Thursday saw a double celebration in my house, publication day and a family birthday! More books to sign and fun to be had, topped off with a lovely bottle of bubbly sent by Pan Macmillan. You shouldn't have ... oh, go on then - if you insist!



Settled Blood is getting the #TAIR treatment. 

What is #TAIR? 'It stands for tweeting my Thoughts As I Read,' Pam Mcllroy explains. And #TAIR she will through Settled Blood ahead of publication. This is no spoiler. Pam, a friend who runs the Broadway Book Club, is the only one I know who can read a novel in a few hours and tweet her thoughts in real time. You have no need to worry. She can whet your appetite for a novel without giving it away and she has set aside her Saturday to do just that. I'm slightly apprehensive. I've never been inside Pam's head before. 

In addition to this #TAIR session - it begins at 1pm today - Pam has kindly agreed to run a competition to win a signed copy of SETTLED BLOOD. To be in with a chance to win, log on to Pam's website here: and leave a comment or RT her blog post. 

If you would like to follow Pam on Twitter, click @Pamreader

There is still time to grab a Kindle version of my debut The Murder Wall at the knock down price of £1:19 as part of Amazon's Autumn Deal - click here: Amazon

Good luck everyone!
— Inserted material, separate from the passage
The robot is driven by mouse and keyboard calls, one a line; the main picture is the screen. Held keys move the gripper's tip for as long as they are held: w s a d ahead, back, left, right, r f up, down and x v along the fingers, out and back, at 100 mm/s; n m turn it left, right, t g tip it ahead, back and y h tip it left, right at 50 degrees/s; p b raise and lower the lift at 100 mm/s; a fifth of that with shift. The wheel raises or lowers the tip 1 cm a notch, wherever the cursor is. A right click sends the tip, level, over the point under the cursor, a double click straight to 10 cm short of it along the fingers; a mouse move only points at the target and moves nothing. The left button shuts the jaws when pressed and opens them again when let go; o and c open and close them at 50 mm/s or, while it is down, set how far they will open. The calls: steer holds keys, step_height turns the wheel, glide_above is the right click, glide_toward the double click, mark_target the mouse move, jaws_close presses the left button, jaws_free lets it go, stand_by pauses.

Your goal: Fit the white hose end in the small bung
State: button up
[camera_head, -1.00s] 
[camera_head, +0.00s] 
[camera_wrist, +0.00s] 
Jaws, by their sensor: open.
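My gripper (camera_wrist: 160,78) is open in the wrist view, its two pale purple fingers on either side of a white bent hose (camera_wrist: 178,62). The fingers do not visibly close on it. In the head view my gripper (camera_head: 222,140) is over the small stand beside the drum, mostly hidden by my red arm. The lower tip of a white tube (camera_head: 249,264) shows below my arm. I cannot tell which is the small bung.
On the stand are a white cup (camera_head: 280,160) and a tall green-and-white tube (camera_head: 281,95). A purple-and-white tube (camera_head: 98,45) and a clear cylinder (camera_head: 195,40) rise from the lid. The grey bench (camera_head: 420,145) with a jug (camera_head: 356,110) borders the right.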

Let the fun begin ...



Durham didn't disappoint ...

Last weekend, I appeared at Durham Book Festival with Sophie Hannah and Dreda Say Mitchell. That's me on the left. The Cruel to be Kind event was chaired by Peter Gutteridge in a packed town hall.

It was bitterly cold on Saturday in Durham but there was a great atmosphere, a real buzz about the place. In the streets outside, a food festival was also going on and my senses were hit with wonderful smells from around the world as I approached the venue. Durham did its best to impress and it didn't disappoint.

I'd like to thank New Writing North for inviting me to speak and congratulate them for putting together another fantastic Durham Book Festival. It just gets better and better. The city loves its festivals. Roll on 2013!